### [WHAT TO WORK ON]
Quote the lines exactly, starting with the line that contains "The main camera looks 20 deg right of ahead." and ending with the line that contains "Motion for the", and leave out all other lines.

====== COLLECTED DATA

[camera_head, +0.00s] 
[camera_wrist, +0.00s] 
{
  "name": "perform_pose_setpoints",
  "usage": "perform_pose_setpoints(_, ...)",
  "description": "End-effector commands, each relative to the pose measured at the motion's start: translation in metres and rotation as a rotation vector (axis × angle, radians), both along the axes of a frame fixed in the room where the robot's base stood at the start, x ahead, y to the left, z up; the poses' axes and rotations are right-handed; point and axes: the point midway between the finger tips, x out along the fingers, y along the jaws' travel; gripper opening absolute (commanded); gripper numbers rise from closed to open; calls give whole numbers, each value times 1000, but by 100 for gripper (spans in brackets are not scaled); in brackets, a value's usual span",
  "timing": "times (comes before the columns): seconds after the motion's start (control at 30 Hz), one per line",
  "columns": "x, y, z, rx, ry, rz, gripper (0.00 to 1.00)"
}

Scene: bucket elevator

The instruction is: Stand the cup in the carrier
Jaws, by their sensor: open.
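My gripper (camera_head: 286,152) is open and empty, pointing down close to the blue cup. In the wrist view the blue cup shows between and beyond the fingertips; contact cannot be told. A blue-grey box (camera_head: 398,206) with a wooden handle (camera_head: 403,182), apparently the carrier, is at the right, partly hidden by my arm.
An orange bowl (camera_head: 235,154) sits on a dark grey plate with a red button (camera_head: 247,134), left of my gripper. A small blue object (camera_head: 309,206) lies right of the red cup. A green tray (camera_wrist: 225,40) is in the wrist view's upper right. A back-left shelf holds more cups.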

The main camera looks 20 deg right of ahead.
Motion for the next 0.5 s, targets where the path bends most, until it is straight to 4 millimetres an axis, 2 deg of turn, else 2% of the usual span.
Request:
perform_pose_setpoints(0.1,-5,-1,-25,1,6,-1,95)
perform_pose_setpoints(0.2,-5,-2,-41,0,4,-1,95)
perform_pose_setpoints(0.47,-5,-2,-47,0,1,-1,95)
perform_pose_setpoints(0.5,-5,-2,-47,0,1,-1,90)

============

### [REPLY]
The main camera looks 20 deg right of ahead.
Motion for the next 0.5 s, targets where the path bends most, until it is straight to 4 millimetres an axis, 2 deg of turn, else 2% of the usual span.

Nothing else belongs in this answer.